»»

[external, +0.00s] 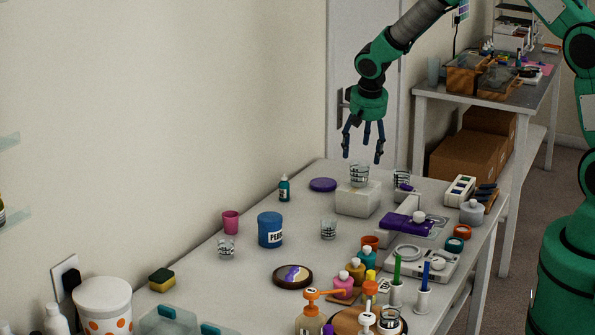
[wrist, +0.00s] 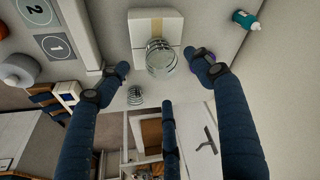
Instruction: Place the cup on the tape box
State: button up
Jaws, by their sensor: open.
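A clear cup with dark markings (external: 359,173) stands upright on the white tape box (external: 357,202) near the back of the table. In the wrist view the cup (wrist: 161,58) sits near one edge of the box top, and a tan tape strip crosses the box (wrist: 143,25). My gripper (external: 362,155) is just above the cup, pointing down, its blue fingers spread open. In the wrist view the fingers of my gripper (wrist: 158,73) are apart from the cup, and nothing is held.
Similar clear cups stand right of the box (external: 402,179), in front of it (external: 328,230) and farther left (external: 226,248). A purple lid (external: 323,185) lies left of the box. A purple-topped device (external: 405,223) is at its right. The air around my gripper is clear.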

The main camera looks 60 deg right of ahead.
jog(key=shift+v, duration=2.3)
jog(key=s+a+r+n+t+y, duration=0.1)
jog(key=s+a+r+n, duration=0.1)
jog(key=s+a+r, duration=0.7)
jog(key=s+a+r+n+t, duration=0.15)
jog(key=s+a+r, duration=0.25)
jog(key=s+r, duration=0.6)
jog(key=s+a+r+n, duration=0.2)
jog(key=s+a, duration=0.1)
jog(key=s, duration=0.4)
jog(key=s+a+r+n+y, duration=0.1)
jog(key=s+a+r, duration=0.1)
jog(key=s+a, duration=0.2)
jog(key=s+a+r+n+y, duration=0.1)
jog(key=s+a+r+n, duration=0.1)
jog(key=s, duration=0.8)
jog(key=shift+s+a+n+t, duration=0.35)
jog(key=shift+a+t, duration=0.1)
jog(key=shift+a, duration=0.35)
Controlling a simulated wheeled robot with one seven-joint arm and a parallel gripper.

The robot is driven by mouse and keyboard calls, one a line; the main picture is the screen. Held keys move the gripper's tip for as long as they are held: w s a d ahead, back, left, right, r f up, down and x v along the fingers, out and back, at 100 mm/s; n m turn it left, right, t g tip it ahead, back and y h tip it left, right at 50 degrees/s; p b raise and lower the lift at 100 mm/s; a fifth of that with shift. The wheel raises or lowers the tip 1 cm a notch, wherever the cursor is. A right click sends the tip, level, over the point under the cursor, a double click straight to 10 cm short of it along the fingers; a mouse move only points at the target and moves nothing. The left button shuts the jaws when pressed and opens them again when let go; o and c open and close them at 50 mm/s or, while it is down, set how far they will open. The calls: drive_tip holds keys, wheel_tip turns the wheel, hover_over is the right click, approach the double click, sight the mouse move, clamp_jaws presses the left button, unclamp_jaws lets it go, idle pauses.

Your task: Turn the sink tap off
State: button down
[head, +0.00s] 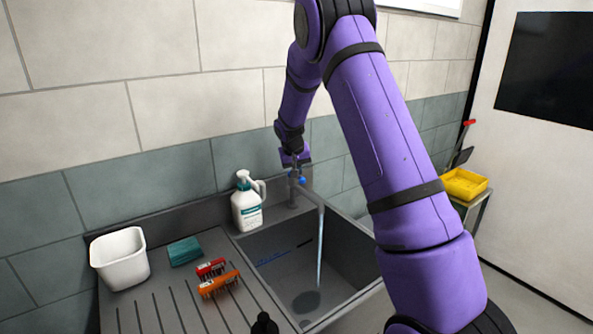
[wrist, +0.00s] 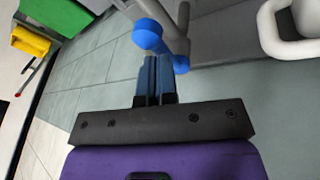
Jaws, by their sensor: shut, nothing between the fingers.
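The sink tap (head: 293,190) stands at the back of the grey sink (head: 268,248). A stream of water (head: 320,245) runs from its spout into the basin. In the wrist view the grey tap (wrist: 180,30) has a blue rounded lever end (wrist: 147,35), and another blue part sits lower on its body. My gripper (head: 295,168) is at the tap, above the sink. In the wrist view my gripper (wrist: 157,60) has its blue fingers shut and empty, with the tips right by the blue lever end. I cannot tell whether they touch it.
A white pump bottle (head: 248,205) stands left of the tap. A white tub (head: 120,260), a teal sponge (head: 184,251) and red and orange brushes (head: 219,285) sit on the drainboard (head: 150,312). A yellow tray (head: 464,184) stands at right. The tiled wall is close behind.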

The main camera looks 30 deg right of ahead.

««

◆ Aim ◆
Your task is to transcribe all of the records precisely, with no images included.

◆ Result of this exercise ◆
[external, +0.00s] 
[wrist, +0.00s] 
Instruction: Place the cup on the tape box
State: button up
Jaws, by their sensor: open.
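A clear cup with dark markings (external: 359,173) stands upright on the white tape box (external: 357,202) near the back of the table. In the wrist view the cup (wrist: 161,58) sits near one edge of the box top, and a tan tape strip crosses the box (wrist: 143,25). My gripper (external: 362,155) is just above the cup, pointing down, its blue fingers spread open. In the wrist view the fingers of my gripper (wrist: 158,73) are apart from the cup, and nothing is held.
Similar clear cups stand right of the box (external: 402,179), in front of it (external: 328,230) and farther left (external: 226,248). A purple lid (external: 323,185) lies left of the box. A purple-topped device (external: 405,223) is at its right. The air around my gripper is clear.

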The main camera looks 60 deg right of ahead.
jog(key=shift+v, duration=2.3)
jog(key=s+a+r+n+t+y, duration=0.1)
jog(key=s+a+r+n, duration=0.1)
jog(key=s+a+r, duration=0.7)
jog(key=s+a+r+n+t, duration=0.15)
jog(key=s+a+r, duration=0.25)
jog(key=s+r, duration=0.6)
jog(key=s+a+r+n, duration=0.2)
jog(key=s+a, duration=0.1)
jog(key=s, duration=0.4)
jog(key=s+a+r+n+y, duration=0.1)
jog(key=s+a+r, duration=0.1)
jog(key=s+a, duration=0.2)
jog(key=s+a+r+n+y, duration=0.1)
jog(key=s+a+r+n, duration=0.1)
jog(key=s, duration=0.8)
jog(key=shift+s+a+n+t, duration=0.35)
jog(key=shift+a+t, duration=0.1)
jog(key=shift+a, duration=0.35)
Controlling a simulated wheeled robot with one seven-joint arm and a parallel gripper.

The robot is driven by mouse and keyboard calls, one a line; the main picture is the screen. Held keys move the gripper's tip for as long as they are held: w s a d ahead, back, left, right, r f up, down and x v along the fingers, out and back, at 100 mm/s; n m turn it left, right, t g tip it ahead, back and y h tip it left, right at 50 degrees/s; p b raise and lower the lift at 100 mm/s; a fifth of that with shift. The wheel raises or lowers the tip 1 cm a notch, wherever the cursor is. A right click sends the tip, level, over the point under the cursor, a double click straight to 10 cm short of it along the fingers; a mouse move only points at the target and moves nothing. The left button shuts the jaws when pressed and opens them again when let go; o and c open and close them at 50 mm/s or, while it is down, set how far they will open. The calls: drive_tip holds keys, wheel_tip turns the wheel, hover_over is the right click, approach the double click, sight the mouse move, clamp_jaws presses the left button, unclamp_jaws lets it go, idle pauses.

Your task: Turn the sink tap off
State: button down
[head, +0.00s] 
[wrist, +0.00s] 
Jaws, by their sensor: shut, nothing between the fingers.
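The sink tap (head: 293,190) stands at the back of the grey sink (head: 268,248). A stream of water (head: 320,245) runs from its spout into the basin. In the wrist view the grey tap (wrist: 180,30) has a blue rounded lever end (wrist: 147,35), and another blue part sits lower on its body. My gripper (head: 295,168) is at the tap, above the sink. In the wrist view my gripper (wrist: 157,60) has its blue fingers shut and empty, with the tips right by the blue lever end. I cannot tell whether they touch it.
A white pump bottle (head: 248,205) stands left of the tap. A white tub (head: 120,260), a teal sponge (head: 184,251) and red and orange brushes (head: 219,285) sit on the drainboard (head: 150,312). A yellow tray (head: 464,184) stands at right. The tiled wall is close behind.

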The main camera looks 30 deg right of ahead.

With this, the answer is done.